The belt-like material-feeding apparatus according to claim 1, further comprising a judging unit for judging if a splicing region formed between the first belt-like material and the second belt-like material by the splicing operation of the splicing unit, is going to be treated by the intermittently-treating unit, wherein when it is judged that the splicing region is going to be treated by the intermittently-treating unit, the control unit controls the splicing unit so as to retard the splicing operation.
The belt-like material-feeding apparatus according to claim 2, wherein when it is judged that the splicing region is not going to be treated by the intermittently-treating unit, the control unit controls the splicing unit so as to conduct the splicing operation.
The belt-like material-feeding apparatus according to claim 2 or 3, wherein when the remaining amount of the first belt-like material is smaller than a lower-limit amount, the judging unit judges if the splicing region is going to be treated by the intermittently-treating unit.
The belt-like material-feeding apparatus according to any one of claims 1 to 4, wherein the treatment of the intermittently-treating unit includes at least one of cutting of the belt-like material and compression of the belt-like material.

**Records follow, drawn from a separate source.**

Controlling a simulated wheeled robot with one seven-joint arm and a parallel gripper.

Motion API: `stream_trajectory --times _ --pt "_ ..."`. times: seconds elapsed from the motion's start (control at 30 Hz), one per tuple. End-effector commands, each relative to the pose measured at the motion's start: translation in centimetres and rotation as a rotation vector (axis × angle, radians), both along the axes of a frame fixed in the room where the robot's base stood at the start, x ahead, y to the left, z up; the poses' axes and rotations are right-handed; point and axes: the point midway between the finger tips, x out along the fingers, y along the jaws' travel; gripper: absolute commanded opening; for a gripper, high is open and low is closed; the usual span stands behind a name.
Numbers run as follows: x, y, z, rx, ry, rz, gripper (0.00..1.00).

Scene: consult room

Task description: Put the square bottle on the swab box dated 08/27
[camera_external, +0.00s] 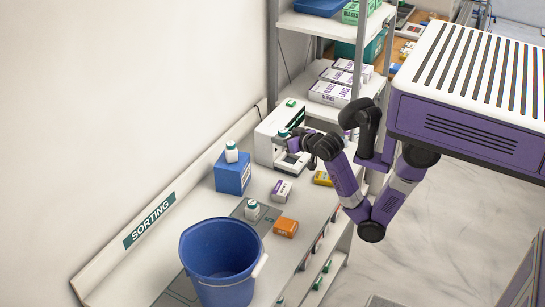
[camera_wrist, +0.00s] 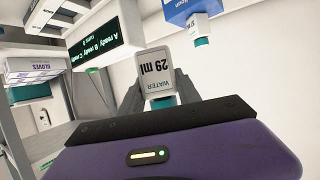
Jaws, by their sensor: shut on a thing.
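My gripper (camera_wrist: 155,92) is shut on a square-sided white bottle (camera_wrist: 156,70), whose label reads WATER 29 ml upside down in the wrist view. Its teal cap shows close to my gripper. In the external view my gripper (camera_external: 291,143) is in front of the white machine on the bench. A blue box (camera_external: 232,175) stands to the left of the machine with another white bottle (camera_external: 231,152) on top. The box also shows at the top of the wrist view (camera_wrist: 185,8). I cannot read the date 08/27 on any box.
The white machine (camera_external: 266,151) has a dark display (camera_wrist: 108,35) in the wrist view. On the bench are a purple-and-white box (camera_external: 281,190), an orange box (camera_external: 286,228), a yellow box (camera_external: 322,178), a small bottle (camera_external: 252,209) and a large blue bucket (camera_external: 222,265). Shelves (camera_external: 325,27) rise behind.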

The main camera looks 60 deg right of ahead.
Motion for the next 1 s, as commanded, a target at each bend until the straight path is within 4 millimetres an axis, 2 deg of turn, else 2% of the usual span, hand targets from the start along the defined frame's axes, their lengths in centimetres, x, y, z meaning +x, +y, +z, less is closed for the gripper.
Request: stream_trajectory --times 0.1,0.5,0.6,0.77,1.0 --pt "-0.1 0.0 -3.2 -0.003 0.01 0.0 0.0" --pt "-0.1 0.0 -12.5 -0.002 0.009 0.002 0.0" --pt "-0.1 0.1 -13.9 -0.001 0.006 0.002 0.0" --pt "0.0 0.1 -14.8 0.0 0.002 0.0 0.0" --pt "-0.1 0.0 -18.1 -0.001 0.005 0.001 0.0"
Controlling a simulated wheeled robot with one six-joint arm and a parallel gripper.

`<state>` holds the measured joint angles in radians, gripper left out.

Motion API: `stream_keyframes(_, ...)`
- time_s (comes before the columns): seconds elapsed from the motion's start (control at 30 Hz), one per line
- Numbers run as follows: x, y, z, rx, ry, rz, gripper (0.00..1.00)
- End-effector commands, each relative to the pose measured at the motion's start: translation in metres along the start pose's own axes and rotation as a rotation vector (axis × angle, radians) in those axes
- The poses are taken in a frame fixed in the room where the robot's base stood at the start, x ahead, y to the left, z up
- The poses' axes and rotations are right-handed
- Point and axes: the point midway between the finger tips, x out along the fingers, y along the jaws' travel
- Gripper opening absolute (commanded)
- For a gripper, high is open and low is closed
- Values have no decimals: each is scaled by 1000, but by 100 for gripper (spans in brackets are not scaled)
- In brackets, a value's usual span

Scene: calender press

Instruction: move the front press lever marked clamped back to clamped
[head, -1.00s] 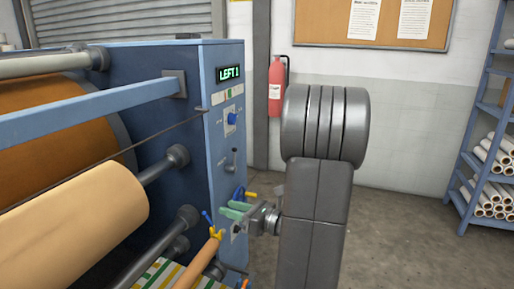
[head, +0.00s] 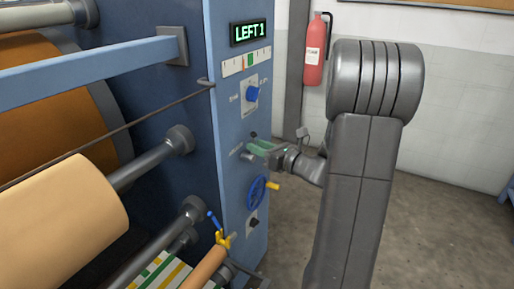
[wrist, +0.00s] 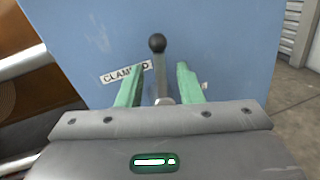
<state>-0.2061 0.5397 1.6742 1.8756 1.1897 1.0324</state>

The belt-like material-feeding apparatus according to any one of claims 1 to 5, wherein the splicing operation of the splicing unit is conducted by adhesion.
A method of operating a belt-like material-feeding apparatus for continuously feeding a belt-like material to an intermittently-treating unit, the apparatus comprising a splicing unit which splices a second belt-like material to a first belt-like material being fed to the intermittently-treating unit to thereby switch the belt-like material being fed to the intermittently-treating unit from the first belt-like material into the second belt-like material,
wherein the splicing timing of the splicing unit is controlled based upon the treating timing of the intermittently-treating unit.